To implement this algorithm efficiently in Python, we'll need to write the function so that it can find the i-th smallest element in a subarray a[lo:hi] for any given values of 'lo' and 'hi'. Here is an implementation:

# Return the i-th smallest element of a[lo:hi], where i starts from 0.
def quickselect(a, lo, hi, i):
    if hi - lo < 2:
        return a[lo]
    
    k = partition(a, lo, hi)
    if i < k - lo:
        return quickselect(a, lo, k, i)
    else:
        return quickselect(a, k, hi, i - (k - lo))

def median(a):
    return quickselect(a, 0, len(a), (len(a) - 1) // 2)

We have presented a recursive solution. However notice that quickselect() only calls itself once, so alternatively we could easily write the function iteratively if we like.

How long will this function take to run? In the worst case, the partition function will always partition a subarray of length N into partitions of length 1 and (N - 1), and we will always recurse into the longer of these partitions. Then the function will recurse N times until it reaches a subarray with a single element. The total time for all the partition operations will be O(N + (N - 1) + ... + 1) = O(N²).

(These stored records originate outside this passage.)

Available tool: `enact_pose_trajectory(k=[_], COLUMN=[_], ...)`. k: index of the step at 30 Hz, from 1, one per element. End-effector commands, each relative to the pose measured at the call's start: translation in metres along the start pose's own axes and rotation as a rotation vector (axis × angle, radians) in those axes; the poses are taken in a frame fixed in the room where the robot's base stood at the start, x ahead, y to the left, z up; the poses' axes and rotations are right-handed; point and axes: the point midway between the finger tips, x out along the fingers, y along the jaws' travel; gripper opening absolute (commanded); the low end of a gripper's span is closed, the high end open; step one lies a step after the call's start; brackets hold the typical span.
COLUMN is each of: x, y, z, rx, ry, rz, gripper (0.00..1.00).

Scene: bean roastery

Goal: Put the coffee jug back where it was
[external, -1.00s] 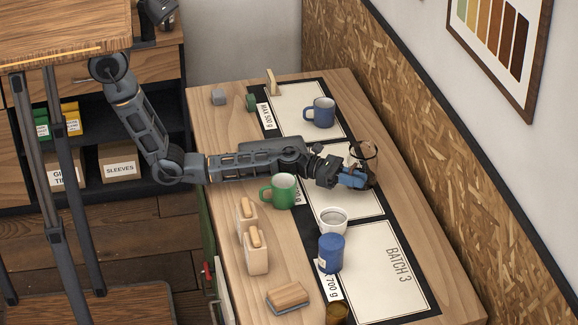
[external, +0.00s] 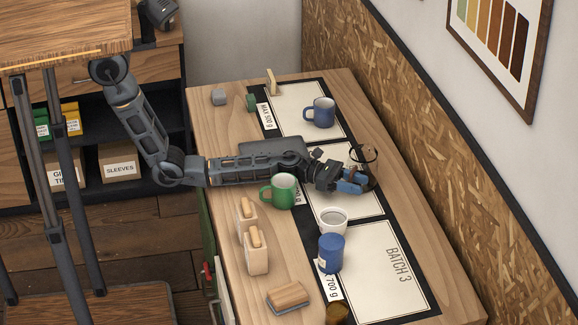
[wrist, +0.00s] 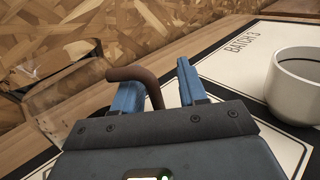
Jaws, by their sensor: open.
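The coffee jug (external: 365,153) is clear glass with a dark rim and stands behind my gripper by the right edge of the middle mat panel. In the wrist view its glass body (wrist: 68,98) shows at the left, and its brown handle (wrist: 135,75) reaches between my fingers. My gripper (external: 354,183) is open, with its blue fingertips on either side of the handle, also in the wrist view (wrist: 158,85). The jug's lower part is mostly hidden by my gripper in the external view.
A white cup (external: 333,222) and a blue canister (external: 330,254) stand just in front of my gripper. A green mug (external: 283,192) stands close beside my arm. A blue mug (external: 320,113) is on the far panel. The BATCH 3 panel (external: 385,270) has bare room.

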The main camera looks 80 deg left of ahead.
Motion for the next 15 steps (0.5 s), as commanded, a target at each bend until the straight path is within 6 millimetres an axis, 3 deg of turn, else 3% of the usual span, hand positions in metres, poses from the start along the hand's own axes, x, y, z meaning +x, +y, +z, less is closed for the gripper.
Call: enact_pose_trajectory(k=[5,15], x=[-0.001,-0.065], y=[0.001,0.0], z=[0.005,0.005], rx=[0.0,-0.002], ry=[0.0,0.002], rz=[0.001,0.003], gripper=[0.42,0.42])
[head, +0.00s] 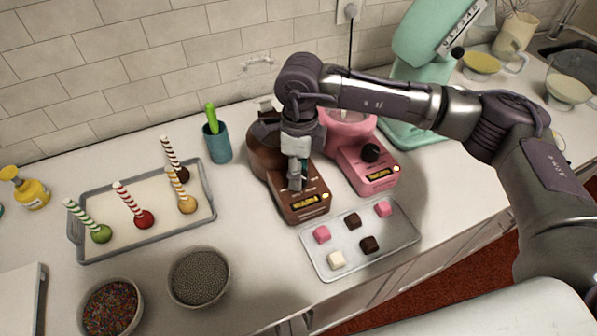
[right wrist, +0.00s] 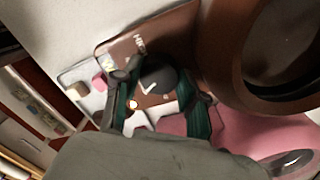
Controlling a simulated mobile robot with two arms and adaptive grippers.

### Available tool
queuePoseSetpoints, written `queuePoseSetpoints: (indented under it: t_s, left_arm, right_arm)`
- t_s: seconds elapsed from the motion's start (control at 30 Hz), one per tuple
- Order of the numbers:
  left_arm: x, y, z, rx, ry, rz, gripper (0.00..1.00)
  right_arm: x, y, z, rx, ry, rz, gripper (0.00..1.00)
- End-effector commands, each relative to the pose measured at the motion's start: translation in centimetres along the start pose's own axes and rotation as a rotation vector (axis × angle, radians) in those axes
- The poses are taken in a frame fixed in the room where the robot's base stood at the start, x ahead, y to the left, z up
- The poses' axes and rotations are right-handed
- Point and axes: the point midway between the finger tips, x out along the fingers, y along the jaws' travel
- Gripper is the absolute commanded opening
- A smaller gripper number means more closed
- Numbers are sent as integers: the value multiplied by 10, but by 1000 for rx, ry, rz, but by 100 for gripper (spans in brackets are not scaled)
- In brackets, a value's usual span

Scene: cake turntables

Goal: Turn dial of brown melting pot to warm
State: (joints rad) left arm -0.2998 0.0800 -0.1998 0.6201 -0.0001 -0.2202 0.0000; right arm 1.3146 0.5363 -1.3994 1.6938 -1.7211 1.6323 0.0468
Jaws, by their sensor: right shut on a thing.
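The brown melting pot (head: 268,150) stands on the counter, with its brown control base (head: 308,206) toward the front. A small lit panel on the base carries yellow lettering, too small to read surely. My right gripper (head: 297,182) comes down over this base from above and hides the dial in the head view. In the right wrist view the dark round dial (right wrist: 156,76), with a white pointer mark, sits between my right gripper's green-lined fingers (right wrist: 157,92), which are shut on it. The pot's round opening (right wrist: 285,50) is beside them. My left gripper is not in view.
A pink melting pot (head: 345,130) stands close on the right. A tray of chocolates (head: 345,243) lies just in front. A cake-pop tray (head: 120,243), a blue cup (head: 217,144) and a bowl of grey beads (head: 199,277) are to the left. A mint mixer (head: 412,50) stands behind right.

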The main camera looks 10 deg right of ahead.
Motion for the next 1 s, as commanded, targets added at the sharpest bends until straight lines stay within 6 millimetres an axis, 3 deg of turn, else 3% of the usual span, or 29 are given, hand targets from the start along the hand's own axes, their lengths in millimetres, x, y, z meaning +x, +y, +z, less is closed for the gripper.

However, just as in quicksort the average case will be much better. In fact this function will run in O(N) on average. Here is an informal argument to show that. On each recursive step there is a 50% chance that we will recurse into the smaller partition, in which case our subarray size has dropped by a factor of at least 2. So suppose that this happens 50% of the time, and that (conservatively) on the other recursive steps the subarray size does not decrease at all. Then the total cost of the partition operations will be less than O(N + N + N / 2 + N / 2 + N / 4 + N / 4 + ...) = O(N). You may see a more formal proof of this fact in a more advanced class such as ADS 1 or ADS 2.

The algorithm we have described is simple, and runs in O(N) on average and in O(N²) in the worst case. In fact it is possible to do even better: a variation of this algorithm will run in O(N) even in the worst case! That variation is called the "median of medians" algorithm, and you may see it in a more advanced class.